EPG actually began life in Leeds, but it started the Gloucester operation seven years ago, through an acquisition.

The machines there were around 20 years old, so the company has since been progressing its way through a steady replacement programme.

Mr Batt said: “One thing we’ve noticed is the compact nature of the Sodick machines.

“We were able to fit both of them into the space previously taken up by one older EDM.

“Also, while we didn’t buy the machines for speed, it’s difficult not to notice the gains we’ve achieved.

“The titanium defence part previously had a cycle time of 65min, but it is now completed in just 35min on the ALC600G wire EDM — a 46% improvement.

“As for the AG60L die-sink machine, the results we get — particularly on deep cavities — are like nothing we have experienced before.

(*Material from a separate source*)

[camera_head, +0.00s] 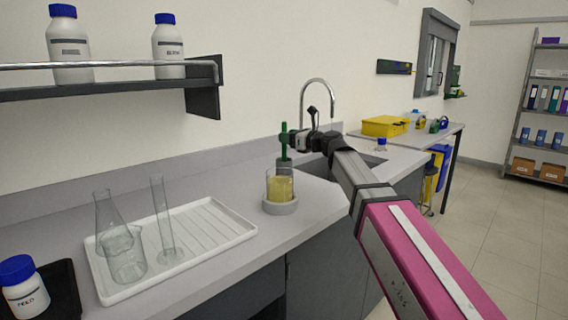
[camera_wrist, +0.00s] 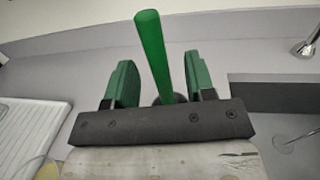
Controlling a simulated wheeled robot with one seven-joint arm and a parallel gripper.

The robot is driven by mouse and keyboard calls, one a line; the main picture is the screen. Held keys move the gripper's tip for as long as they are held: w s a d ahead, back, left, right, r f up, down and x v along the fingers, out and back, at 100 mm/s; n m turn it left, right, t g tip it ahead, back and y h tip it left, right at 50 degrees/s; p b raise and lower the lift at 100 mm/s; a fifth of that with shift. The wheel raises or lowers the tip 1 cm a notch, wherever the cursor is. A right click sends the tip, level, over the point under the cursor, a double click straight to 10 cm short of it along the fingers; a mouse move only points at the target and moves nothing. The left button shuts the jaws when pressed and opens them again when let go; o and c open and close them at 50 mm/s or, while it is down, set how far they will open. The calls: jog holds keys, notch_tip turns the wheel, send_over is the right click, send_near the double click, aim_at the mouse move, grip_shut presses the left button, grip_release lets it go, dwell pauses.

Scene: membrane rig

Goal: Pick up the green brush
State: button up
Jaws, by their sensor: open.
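In the wrist view the green handle (camera_wrist: 153,52) rises between the two green finger pads of my gripper (camera_wrist: 160,85). The pads stand apart on either side of the handle, with a visible gap on each side. My gripper reaches in from the right in the head view, at the handle's height. The lower end of the brush is hidden.
A beaker of yellow liquid (camera_head: 280,187) stands on a grey round base just in front of the brush. A white drying tray (camera_head: 215,224) with glassware lies to the left. The sink (camera_head: 340,163) and its tap (camera_head: 318,82) are behind my arm. A shelf (camera_head: 110,86) with bottles hangs upper left.

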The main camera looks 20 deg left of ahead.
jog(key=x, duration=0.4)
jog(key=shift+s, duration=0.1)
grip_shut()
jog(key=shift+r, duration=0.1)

“We have also reduced our electrode consumption dramatically; we can now complete many jobs using just one electrode.”

Good growth over the past two years has seen EPG hit an annual turnover of £2 million, and more growth is expected.

Mr Batt concluded: “There are many factors that set us apart from our competitors, not least the capacity we offer and the accreditations we hold.

In addition, we believe that the level of work and service we provide is ‘second to none’.

It is all about quality, on-time delivery and customer communications — backed up by investing in the latest technologies.”